It's not just a landmark, it's a destination.

Float design wins city approval

Sneak Preview’ will pay tribute to the Alex Theatre as it parades through Pasadena on Jan. 1.

By Jason Wells

Published: Last Updated Tuesday, May 6, 2008 10:27 PM PDT
CITY HALL — Glendale’s entry for the 2009 Pasadena Tournament of Roses Parade received a strong endorsement Tuesday from the City Council, which voted unanimously to approve a design that pays a strong tribute to the historic Alex Theatre. 

Go build it,” Councilman Bob Yousefian told the float organizers.
The float design has sailed through the city review process with rave reviews, garnering unanimous support from the Parks, Recreation and Community Services Commission on April 2.

Before approving the design, the Glendale Rose Float Assn. presented the City Council with a $45,000 check to cover half the cost of last year’s award-winning entry, “Bon Voyage.”

C.L. Keedy III, president of the Executive Committee of the Tournament of Roses Assn., also officially presented the council with the Mayor’s Trophy for the “most outstanding city entry” in the 2008 parade.

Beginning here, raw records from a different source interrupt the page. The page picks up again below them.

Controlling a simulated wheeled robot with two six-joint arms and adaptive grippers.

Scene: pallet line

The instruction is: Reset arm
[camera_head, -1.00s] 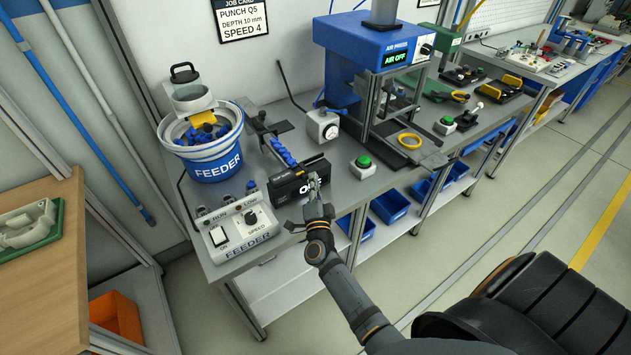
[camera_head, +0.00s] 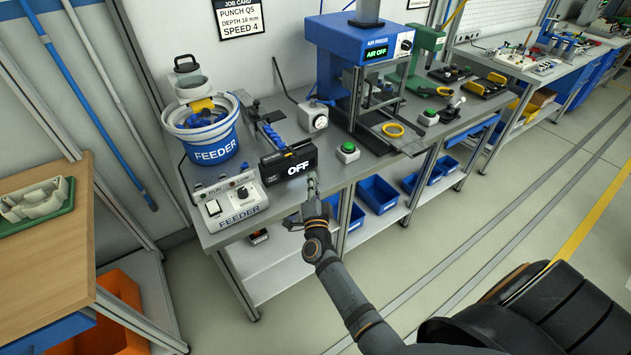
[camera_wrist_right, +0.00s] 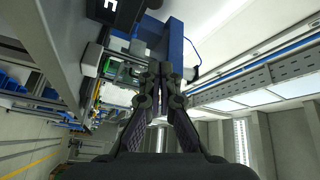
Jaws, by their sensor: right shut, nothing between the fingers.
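My right arm comes up from the bottom of the head view. My left gripper is not in view.
On the bench stand the blue feeder bowl (camera_head: 214,150), the feeder control box (camera_head: 232,205), a green button (camera_head: 348,148) and the blue air press (camera_head: 372,45). Blue bins (camera_head: 378,193) sit under the bench. A wooden table (camera_head: 40,255) is at left. The floor in front is open.

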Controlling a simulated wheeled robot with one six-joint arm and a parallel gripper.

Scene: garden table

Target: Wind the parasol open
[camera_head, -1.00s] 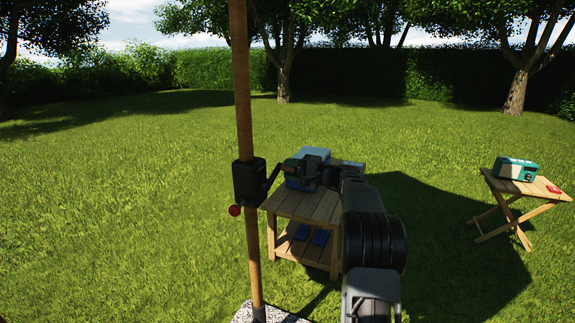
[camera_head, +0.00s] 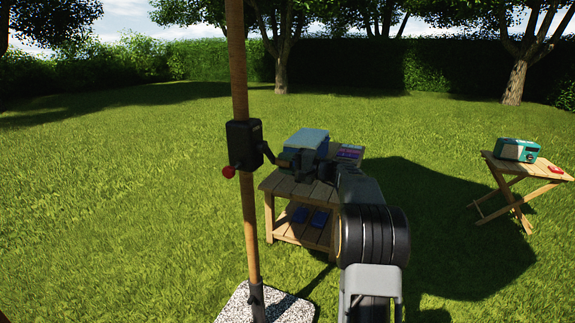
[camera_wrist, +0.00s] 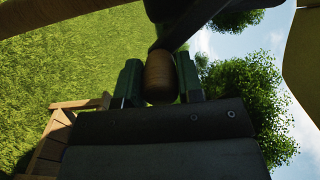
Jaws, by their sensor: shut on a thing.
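The parasol's wooden pole (camera_head: 240,75) stands upright in a speckled stone base (camera_head: 237,305). A black crank housing (camera_head: 244,145) is fixed on the pole, with a red knob (camera_head: 228,172) at its lower left. A dark crank arm (camera_head: 267,152) slants down and right from the housing to my gripper (camera_head: 291,160). In the wrist view, my gripper (camera_wrist: 159,84) is shut on the crank's wooden handle (camera_wrist: 159,68), one finger on each side. The handle is hidden in the head view. Pale canopy cloth (camera_wrist: 303,60) shows at the wrist view's right edge.
A folding table (camera_head: 533,168) at right carries a teal radio (camera_head: 516,150) and a red item (camera_head: 555,169). Grass at left is clear.

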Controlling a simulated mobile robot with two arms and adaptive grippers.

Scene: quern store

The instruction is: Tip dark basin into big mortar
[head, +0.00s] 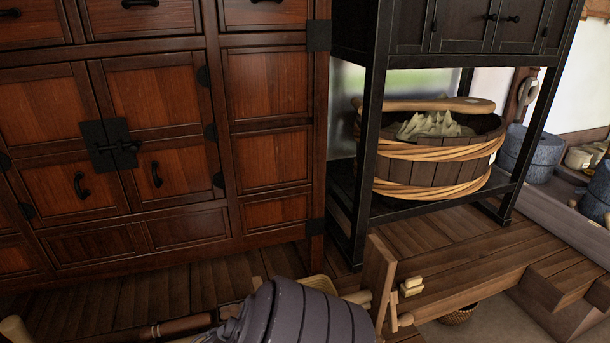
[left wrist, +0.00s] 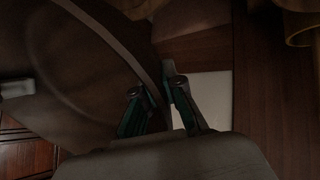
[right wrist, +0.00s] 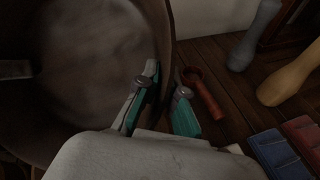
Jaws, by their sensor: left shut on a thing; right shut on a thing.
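The dark basin (right wrist: 95,70) fills the left of the right wrist view, its inside a mottled grey-brown. It also fills much of the left wrist view (left wrist: 75,65), where it is in shadow. My right gripper (right wrist: 165,80) is shut on the basin's rim, one finger on each side of the wall. My left gripper (left wrist: 157,88) is shut on the rim at another spot. Neither gripper nor the basin shows in the head view. I cannot make out the big mortar for certain in any view. Whether anything loose lies in the basin is unclear.
A red-brown cabinet (head: 265,90) stands left. A black stand (head: 372,120) holds a rope-bound wooden tub (head: 415,172). Blue-grey stone rounds (head: 535,150) are far right. A grey-purple ribbed thing (head: 310,318) is at the bottom. A red-brown ring-ended tool (right wrist: 205,92) lies beside the basin.

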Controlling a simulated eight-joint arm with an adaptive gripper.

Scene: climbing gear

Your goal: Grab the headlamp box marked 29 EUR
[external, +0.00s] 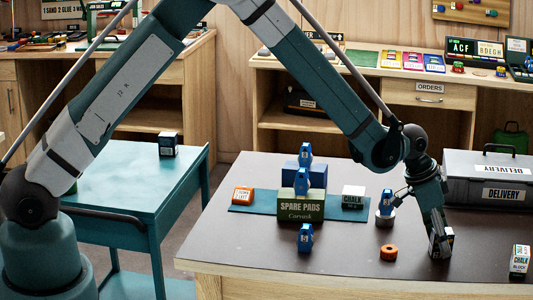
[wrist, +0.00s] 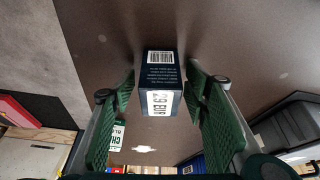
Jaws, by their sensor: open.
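A dark box (wrist: 160,68) stands between the fingers of my gripper (wrist: 161,92) in the wrist view. It has a barcode, small white print and a white label with "EUR" and what looks like a 9; any other digit is hard to read. My gripper is open, with one green pad on each side of the box and small gaps showing. In the external view my gripper (external: 437,228) points down at the right of the brown table, around the box (external: 446,243), which it partly hides. A similar dark box (external: 168,144) stands on the teal cart; its label is unreadable.
Near my gripper are an orange ring (external: 389,252) and a blue device on a round stand (external: 386,207). A chalk block box (external: 519,262) stands at the right edge. A grey delivery toolbox (external: 487,180) is behind. The green spare pads box (external: 300,207) stands left of centre.

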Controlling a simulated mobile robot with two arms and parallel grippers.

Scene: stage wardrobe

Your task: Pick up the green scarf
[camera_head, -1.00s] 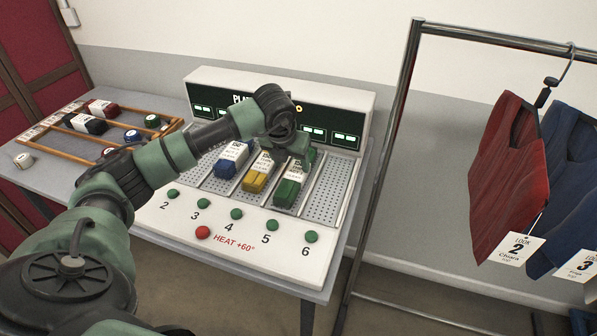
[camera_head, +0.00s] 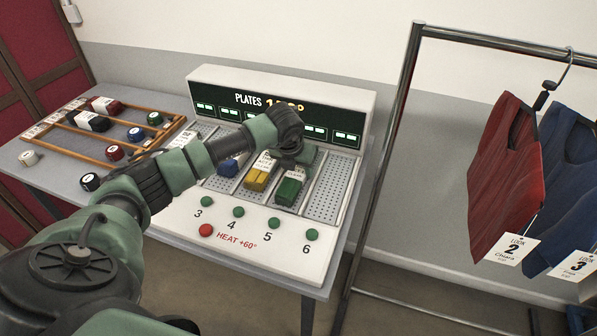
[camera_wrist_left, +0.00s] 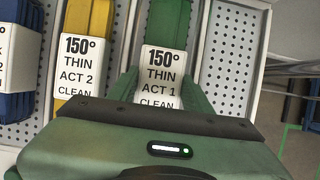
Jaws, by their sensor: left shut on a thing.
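The green scarf (camera_head: 288,191) is a folded bundle lying in a perforated lane of the white plate unit, between the yellow scarf and an empty lane. In the left wrist view the green scarf (camera_wrist_left: 168,22) carries a white tag reading 150°, THIN, ACT 1, CLEAN. My left gripper (camera_head: 297,163) reaches down over its far end. In the wrist view the left gripper (camera_wrist_left: 163,84) has a finger on each side of the tagged end, shut on the scarf. The scarf still appears to lie in its lane. My right gripper is not in view.
The yellow scarf (camera_head: 257,179) lies close on the left, and the blue scarf (camera_head: 229,166) is partly behind my arm. The white plate unit (camera_head: 280,255) has green buttons and a red heat button (camera_head: 206,230). A metal clothes rack (camera_head: 384,150) stands close on the right.

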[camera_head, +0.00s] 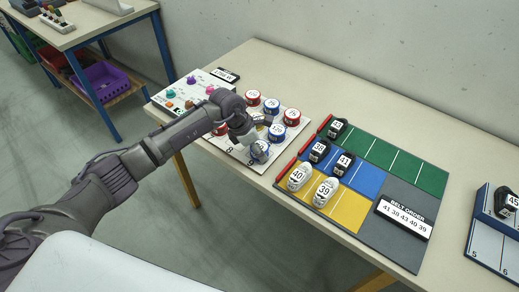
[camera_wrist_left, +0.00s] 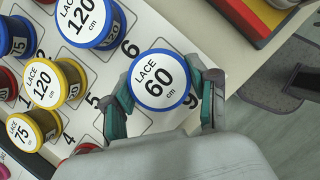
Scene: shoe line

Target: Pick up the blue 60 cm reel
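The blue 60 cm reel (camera_wrist_left: 160,79) shows in the left wrist view, its round white label reading LACE 60 cm, near the number 9 on the white board (camera_wrist_left: 113,73). My left gripper (camera_wrist_left: 163,98) has a finger on each side of this reel. Its fingers stand apart, and a narrow gap seems to show beside the reel, so contact is unclear. In the head view the left gripper (camera_head: 262,146) is over the front corner of the reel board, with the blue reel (camera_head: 260,152) partly hidden under it. My right gripper is in neither view.
Close by stand a blue 120 cm reel (camera_wrist_left: 88,20), a yellow 120 cm reel (camera_wrist_left: 52,83) and a yellow 75 cm reel (camera_wrist_left: 33,131). A coloured shoe mat (camera_head: 398,171) with several shoes lies to the right. A belt order sign (camera_head: 403,217) lies on it.

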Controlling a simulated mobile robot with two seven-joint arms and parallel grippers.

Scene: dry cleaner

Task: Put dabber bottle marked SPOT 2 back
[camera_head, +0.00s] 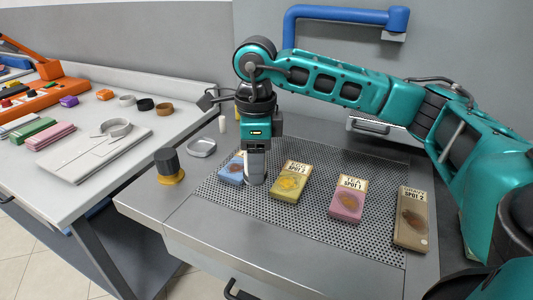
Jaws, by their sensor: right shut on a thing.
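My right gripper (256,172) points down over the left part of the perforated metal work surface (320,230). It is shut on a pale grey thing (255,180) with a rounded base, which looks like the dabber bottle. The fingers cover most of it, and no SPOT 2 mark on it can be read. It stands at or just above the surface, between a blue stained swatch (231,170) and a yellow stained swatch (290,181). I cannot tell whether it touches them. My left gripper is not in view.
A pink swatch (348,200) and a brown swatch (412,219) lie to the right. A dark brush with a yellow base (169,168) and a clear dish (202,147) stand left. A small white bottle (222,124) stands behind.

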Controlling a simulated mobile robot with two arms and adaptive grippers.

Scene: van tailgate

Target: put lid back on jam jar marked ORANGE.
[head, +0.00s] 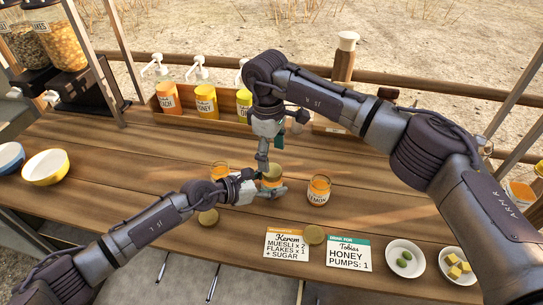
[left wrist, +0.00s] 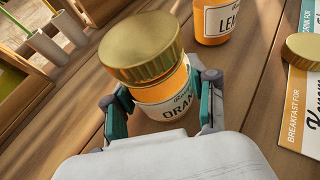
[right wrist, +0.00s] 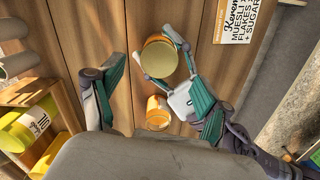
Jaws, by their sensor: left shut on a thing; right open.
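The jam jar marked ORANGE (left wrist: 170,105) stands between the fingers of my left gripper (head: 272,187), which is shut on it. A gold lid (left wrist: 141,48) is on top of this jar. In the left wrist view the lid looks tilted and off-centre to the left, with orange jar showing below it; I cannot tell whether it is seated. The lid also shows from above in the right wrist view (right wrist: 158,58). My right gripper (right wrist: 155,98) is open, with its fingers spread above and beside the jar, apart from the lid.
The LEMON jar (head: 318,191) stands open to the right; another jar (head: 220,170) stands just left. Loose gold lids lie at the front (head: 208,216) and between the order cards (head: 314,235). Bowls (head: 405,258) stand front right. A pump-bottle rack (head: 175,118) lines the back.

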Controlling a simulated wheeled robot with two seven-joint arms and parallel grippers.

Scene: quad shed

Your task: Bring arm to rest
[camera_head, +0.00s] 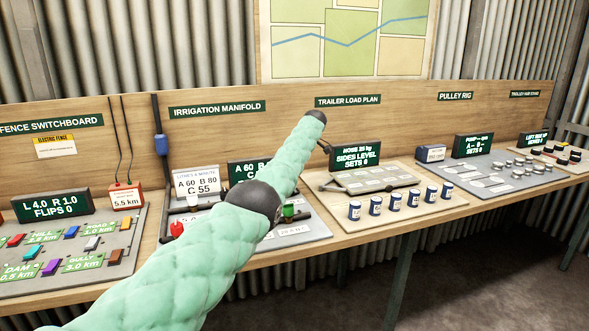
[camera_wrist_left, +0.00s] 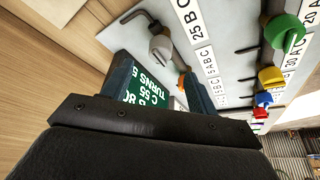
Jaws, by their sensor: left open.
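My left arm (camera_head: 190,260), in mint-green padding, reaches from the lower left across the irrigation manifold board to a dark joint in front of the back panel. My left gripper is hidden behind the arm in the head view. In the left wrist view my left gripper (camera_wrist_left: 155,68) shows as a black body with two dark fingers apart. It is open, and nothing is seen held in it. A dark green sign (camera_wrist_left: 150,88) reading "TURNS 5" shows beyond and between the fingers. My right gripper is in neither view.
The manifold board (camera_wrist_left: 225,45) with pipes and coloured valves is close to the left gripper. The bench also bears the fence switchboard (camera_head: 70,285), a row of blue-and-white cans (camera_head: 392,201) and the pulley rig board (camera_head: 470,178). Bare bench front shows below the boards.

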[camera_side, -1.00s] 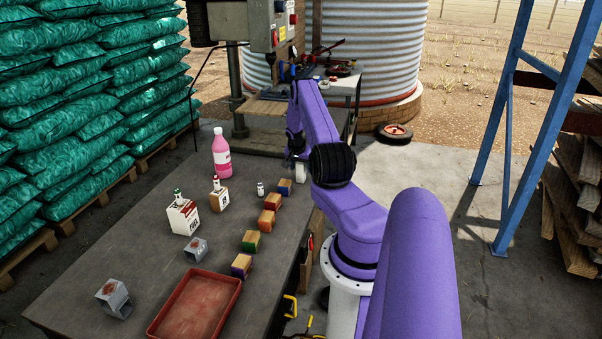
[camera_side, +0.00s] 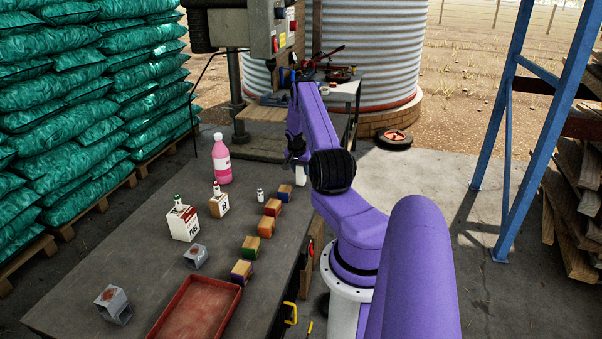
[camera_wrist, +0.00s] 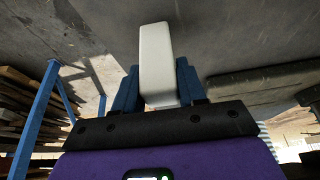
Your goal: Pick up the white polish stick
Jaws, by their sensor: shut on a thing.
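The white polish stick (camera_wrist: 154,58) is a pale block that fills the upper middle of the wrist view. My gripper (camera_wrist: 155,88) is shut on it, with one blue finger on each side. In the side view the white stick (camera_side: 300,173) shows below my gripper (camera_side: 297,160), near the table's far right edge. My arm hides part of that area. The stick's lower end and the gap beneath it are hard to make out.
On the table (camera_side: 110,250) stand a pink bottle (camera_side: 222,160), a white fuel can (camera_side: 181,224), a smaller labelled bottle (camera_side: 218,204) and a small white vial (camera_side: 260,195). Several coloured blocks (camera_side: 271,207) form a row nearest my gripper. A red tray (camera_side: 160,325) lies at the front.

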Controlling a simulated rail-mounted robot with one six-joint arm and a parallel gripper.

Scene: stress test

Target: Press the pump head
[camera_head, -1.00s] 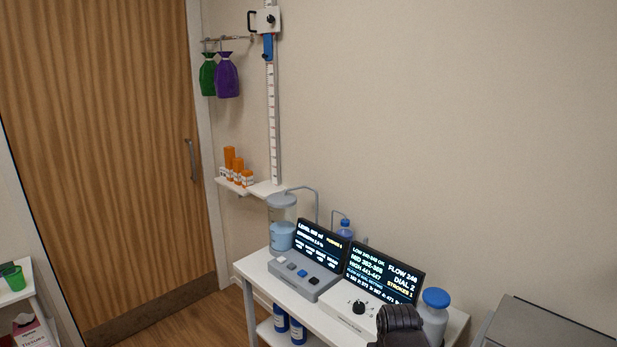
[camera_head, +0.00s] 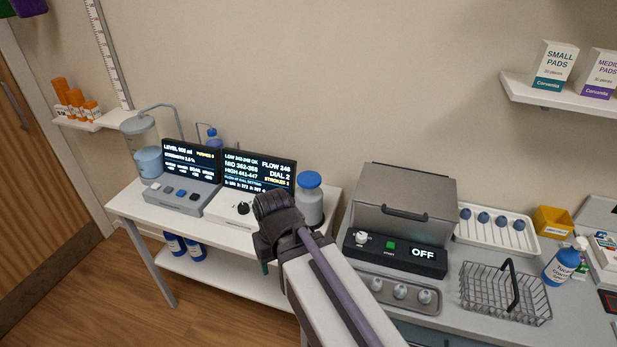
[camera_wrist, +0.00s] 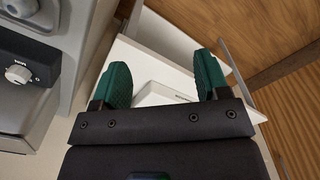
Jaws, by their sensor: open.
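A grey-white canister with a round blue head (camera_head: 309,180) stands at the right end of the white table (camera_head: 134,206). It looks like the pump, though no label confirms this. Left of it is a white console with a black dial (camera_head: 242,208) and a screen (camera_head: 262,172) reading FLOW 246, DIAL 2. My arm reaches up from the bottom, its wrist in front of the canister's left side. In the wrist view my gripper (camera_wrist: 162,66) is open, its two green fingers wide apart with nothing held between them. In the head view the wrist mostly hides the fingers.
A grey console with buttons (camera_head: 183,192) and a clear vessel of blue liquid (camera_head: 148,160) stand on the table's left. A blue bottle (camera_head: 212,137) stands behind the screens. Right are a lidded grey machine (camera_head: 404,200), wire basket (camera_head: 505,292) and blue pump bottle (camera_head: 561,266).

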The entry, which featured a suspended 1930s-era biplane taking off from the city’s historic Grand Central Air Terminal, was the latest in a string of major awards for Glendale’s participation in the event that receives worldwide media attention.

Glendale’s 2009 entry will be its 95th, making the city the second-longest-standing participant in the parade’s history, said George Chapjian, director of the Parks, Recreation and Community Services Department.

The parade theme for 2009 is “Hats Off to Entertainment,” a theme that finally allowed the rose float committee to incorporate the Alex Theatre, a Glendale landmark, into its float design, said Bill Lofthouse, president of Phoenix Decorating Co., a float decoration and design firm the city has used for years.

While the “Sneak Preview” float is expected to cost $94,000 this year — a slight increase to cover the cost of a mechanical hinge to bend the theater spire for safe travel — the investment has not gone unnoticed, contributing to the high-quality designs that over the years have earned the city 50 major awards, city officials said.

And without the financial investment from cities like Glendale, Keedy said, “the Rose Parade would not be the worldwide event that it is today.”

Work on the 2009 float’s steel frame began soon after the sound endorsement from the parks commission, and eventually will be ready for the volunteer flower “planting” that every year draws dozens of community members.

Volunteer decorators last year logged 3,294 hours gluing the flowers to the float in painstaking detail, said Sean Bersell, vice president of the rose float association.

“So it’s a major undertaking,” he told the council.

The next Rose Parade takes place in Pasadena on Jan. 1.

 

To be called “Sneak Preview,” the 35-foot-long float will feature a scene set in the glamour era of 1930s and ’40s Hollywood and the movie premieres that took place at the iconic theater on Brand Boulevard.

A white, stretch convertible limousine is parked in front of the Alex — complete with its 22-foot-high spire — with skylights and plenty of flowers.

Alex Theatre-released classics like “National Velvet,” starring Elizabeth Taylor, and “Going My Way,” with Bing Crosby, will be featured on the marquee.